CargoCultScientist/GSI_reddit

Repository files navigation

Climate Disinformation Analysis Tool on Reddit

Overview

This tool is designed to analyze the sources of climate disinformation on Reddit, focusing on popular subreddits related to climate topics. It constructs a bi-directional network of conversations between commenters and posters, enabling comprehensive social network analysis.

Features

  • Social Network Analysis: Identifies influential users through PageRank scoring and metrics such as degree and betweenness centrality.
  • Content Analysis: Combines manual efforts with natural language processing to validate users as sources of misinformation.

Installation

  1. Clone the repository: git clone [repository URL].
  2. Navigate to the project directory: cd [project folder].
  3. Install the required dependencies: pip install -r requirements.txt.

Expected Data Structure

  1. Columns:

    • The script expects specific columns in the data, which include:
      • user: Identifier for the user who made a comment or post.
      • author: Identifier for the author of a post.
      • comment: The text of the user's comment.
      • title: Title of the post.
      • post_text: The text content of the post.
      • comm_date: The date of the comment or post.
  2. Data Types:

    • user and author are expected to be string identifiers (e.g., usernames).
    • comment, title, and post_text are expected to be text fields, containing the written content of the comments and posts.
    • comm_date should be a date field or a string that can be converted into a date. This is used for organizing and possibly time-stamping the analysis.
  3. Content:

    • The text fields (comment, title, and post_text) are essential for co-occurrence analysis, as they will be used to identify which words or phrases often appear together.
    • The user and author fields are important for understanding the interaction dynamics and network analysis, which involves seeing how users are connected based on their comments and posts.
  4. Format:

    • The data is expected to be in a tabular (CSV) format.
    • Each row in this DataFrame would represent an individual comment or post, with the relevant information spread across the columns mentioned above.
  • The script will use this data to perform co-occurrence analysis, which involves calculating how often specific words are used together in comment and title columns, or how often certain users (user column) interact with specific authors (author column).
  • Additionally, by including comm_date, the script could analyze how these co-occurrence patterns evolve over time.

Usage

To use the tool, follow these steps:

  1. Use your own generated text data or try our dataset.
  2. Execute text_analysis.py for content analysis and misinformation detection: python text_analysis.py.
  3. Run the viz.py script to generate network visualizations: python viz.py.

File Descriptions

  • load_data.py: Fetches and stores data from the Newscatcher API for multiple search terms related to disinformation, saving it as JSON files.
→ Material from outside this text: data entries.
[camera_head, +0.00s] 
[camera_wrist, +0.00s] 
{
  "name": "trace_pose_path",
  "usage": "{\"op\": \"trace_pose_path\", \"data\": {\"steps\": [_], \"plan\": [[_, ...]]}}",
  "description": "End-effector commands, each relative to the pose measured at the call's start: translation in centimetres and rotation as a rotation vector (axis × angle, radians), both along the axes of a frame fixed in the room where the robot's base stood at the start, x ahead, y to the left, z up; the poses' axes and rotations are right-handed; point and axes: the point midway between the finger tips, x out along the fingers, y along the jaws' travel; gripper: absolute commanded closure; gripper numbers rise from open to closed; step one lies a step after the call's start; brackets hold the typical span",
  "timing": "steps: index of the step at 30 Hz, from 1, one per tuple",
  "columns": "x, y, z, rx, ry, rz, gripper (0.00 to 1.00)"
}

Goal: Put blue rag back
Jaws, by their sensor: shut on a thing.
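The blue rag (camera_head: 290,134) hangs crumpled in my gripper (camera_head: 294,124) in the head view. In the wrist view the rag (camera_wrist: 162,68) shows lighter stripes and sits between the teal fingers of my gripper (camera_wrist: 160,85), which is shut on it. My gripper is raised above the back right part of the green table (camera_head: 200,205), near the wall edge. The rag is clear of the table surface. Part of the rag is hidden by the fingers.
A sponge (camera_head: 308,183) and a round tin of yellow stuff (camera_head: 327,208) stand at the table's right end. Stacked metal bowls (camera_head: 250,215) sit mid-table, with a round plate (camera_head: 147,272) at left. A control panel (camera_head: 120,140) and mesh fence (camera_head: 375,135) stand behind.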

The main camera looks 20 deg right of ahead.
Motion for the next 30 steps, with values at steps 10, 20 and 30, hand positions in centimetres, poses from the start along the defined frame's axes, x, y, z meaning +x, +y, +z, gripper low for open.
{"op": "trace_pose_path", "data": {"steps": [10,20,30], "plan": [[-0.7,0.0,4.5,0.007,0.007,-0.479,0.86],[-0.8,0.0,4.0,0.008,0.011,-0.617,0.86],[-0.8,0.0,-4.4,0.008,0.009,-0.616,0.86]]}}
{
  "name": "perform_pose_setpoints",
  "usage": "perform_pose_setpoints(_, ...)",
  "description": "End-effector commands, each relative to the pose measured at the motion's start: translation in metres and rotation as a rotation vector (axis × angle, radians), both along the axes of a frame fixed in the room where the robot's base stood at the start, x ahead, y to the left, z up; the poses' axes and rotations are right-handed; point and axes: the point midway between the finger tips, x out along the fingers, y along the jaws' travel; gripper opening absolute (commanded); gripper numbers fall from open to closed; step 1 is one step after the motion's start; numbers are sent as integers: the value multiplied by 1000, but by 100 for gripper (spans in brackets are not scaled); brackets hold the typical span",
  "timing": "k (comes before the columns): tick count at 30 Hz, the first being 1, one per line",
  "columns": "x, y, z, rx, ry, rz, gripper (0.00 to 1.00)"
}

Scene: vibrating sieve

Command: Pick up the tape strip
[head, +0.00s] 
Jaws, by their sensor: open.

It adds a unique ID to each entry and then loads and stores the data in an SQLite database.
  • nlp_functions.py: Performs natural language processing tasks on text data using the spaCy library, focusing on extracting various entities from texts and demonstrating the process on item data from a CSV file.
  • stuff.py (not used): Defines a text and uses the KeyBERT library to extract keywords from it, storing the results in a variable.
  • text_analysis.py: Analyzes word and author co-occurrence in a dataset, identifying common themes, detecting misinformation trends, and understanding user engagement. It combines co-occurrence analysis with sentiment analysis for comprehensive insight.
  • tocsv.py: Converts .zst files to .csv format, tailored for handling large datasets. It manages JSON decoding issues and missing keys, making it ideal for data analysis scenarios with large, compressed datasets.
  • viz.py: Analyzes and visualizes sentiment data from a dataset containing comments and posts from specific subreddits. Essential for sentiment analysis projects, especially for understanding public opinion and tracking sentiment trends.

Contributing

We welcome contributions to this project! If you're interested in helping, please:

  1. Fork the repository.
  2. Create a feature branch: git checkout -b new-feature.
  3. Commit your changes: git commit -am 'Add some feature'.
  4. Push to the branch: git push origin new-feature.
  5. Submit a pull request.

Please ensure your code adheres to the project's coding standards and include any necessary tests.

License

This project is licensed under the GNU General Public License v3.0 - see the LICENSE.md file for details.

The GNU General Public License is a free, copyleft license for software and other kinds of works, ensuring that all modified versions of the project are also free and open source. By using this license, we guarantee the user's freedom to share and change the software, and that all versions of the software are protected in the same way.